LONDON — Stateless Rohingya must be recognized as citizens of Myanmar and given identity documents so they can safely stay in the country instead of fleeing abroad like hundreds of thousands of members of their community, an award-winning lawyer said on Sunday.
Kyaw Hla Aung, a Rohingya lawyer from Myanmar who was named the winner of the Aurora humanitarian prize, has for decades fought for the rights of the world’s largest stateless minority.
Rohingya Muslims are denied citizenship in Buddhist-majority Myanmar where they numbered more than 1 million as of last year.
But about 700,000 Rohingya have fled to Bangladesh since August after insurgent attacks triggered a response by the army.

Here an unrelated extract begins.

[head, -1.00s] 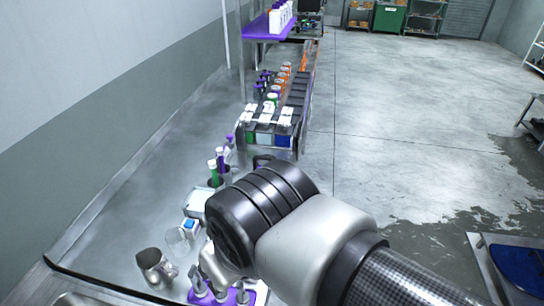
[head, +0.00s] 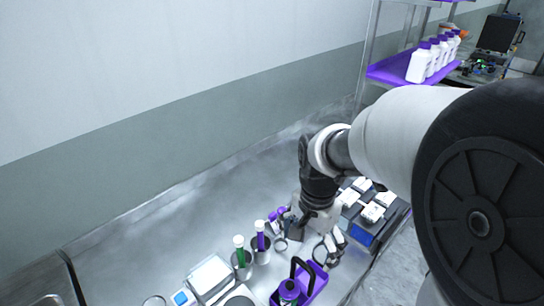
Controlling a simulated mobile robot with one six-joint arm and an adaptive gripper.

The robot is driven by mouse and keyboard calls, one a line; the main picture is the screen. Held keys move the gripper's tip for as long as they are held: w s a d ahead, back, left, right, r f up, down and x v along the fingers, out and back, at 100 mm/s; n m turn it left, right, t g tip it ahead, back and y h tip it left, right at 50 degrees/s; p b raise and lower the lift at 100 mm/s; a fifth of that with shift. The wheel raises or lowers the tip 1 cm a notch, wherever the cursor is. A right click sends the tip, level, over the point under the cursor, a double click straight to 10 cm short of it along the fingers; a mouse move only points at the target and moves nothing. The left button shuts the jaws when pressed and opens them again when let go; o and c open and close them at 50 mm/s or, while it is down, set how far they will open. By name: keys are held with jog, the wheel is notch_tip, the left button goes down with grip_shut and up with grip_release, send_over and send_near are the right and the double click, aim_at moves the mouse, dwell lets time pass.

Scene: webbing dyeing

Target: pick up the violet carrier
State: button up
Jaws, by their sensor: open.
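The violet carrier (head: 318,283) is at the bottom of the head view, near the front edge of the bench. My gripper (head: 318,234) is open and points down, a little behind the carrier in the picture. It looks apart from the handle, and nothing is seen held in it. The exact gap between gripper and handle is hard to judge.
A scale-like device (head: 209,276) is further left. A dark rack with white clips (head: 364,210) stands right, partly behind my arm. The bench along the wall is clear.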

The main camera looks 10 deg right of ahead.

“We belong on this land. This government is denying our citizenship,” Aung told the Thomson Reuters Foundation in a phone interview from Armenia, where the award ceremony was held.
“We are citizens of Myanmar, so why have we become stateless?” added Aung, who spent 12 years in prison due to his work. “We cannot keep going from our land to other countries.”
The Rohingya Project estimates there are 4 million Rohingya around the world, the majority living outside their ancestral land since Myanmar excluded them from the country’s recognized ethnic groups in 1982, effectively rendering them stateless.
The United Nations refugee agency says the Rohingya are the biggest minority among an estimated 10 million people who are stateless, a status that deprives them of an identity, rights, and jobs.
The latest exodus of Rohingya Muslims followed a crackdown last August by the military in the northwestern Rakhine state. Rohingya refugees reported killings, burnings, looting and rape, in response to militant attacks on security forces.
The UN and aid agencies have described Myanmar’s counteroffensive as ethnic cleansing, which the state denies.
Myanmar and Bangladesh agreed in January to complete the voluntary repatriation of Rohingya refugees by 2020, followed up by an agreement with the UN last month aimed at eventually allowing those in Bangladesh to return safely and by choice.
Yet Aung said the lack of documents and citizenship for the Rohingya would hinder their ability to go home and resettle.
“How can these people produce their documents for the government? They are trying to do such things to call us stateless,” added Aung, who said he would give most of his $1.1 million prize money to aid groups helping Rohingya refugees.
The Aurora prize runner-ups were Indian campaigner Sunitha Krishnan, co-founder of the anti-trafficking charity Prajwala, and Héctor Tomás González Castillo, a Franciscan friar in Mexico who provides shelter for migrants headed to the United States.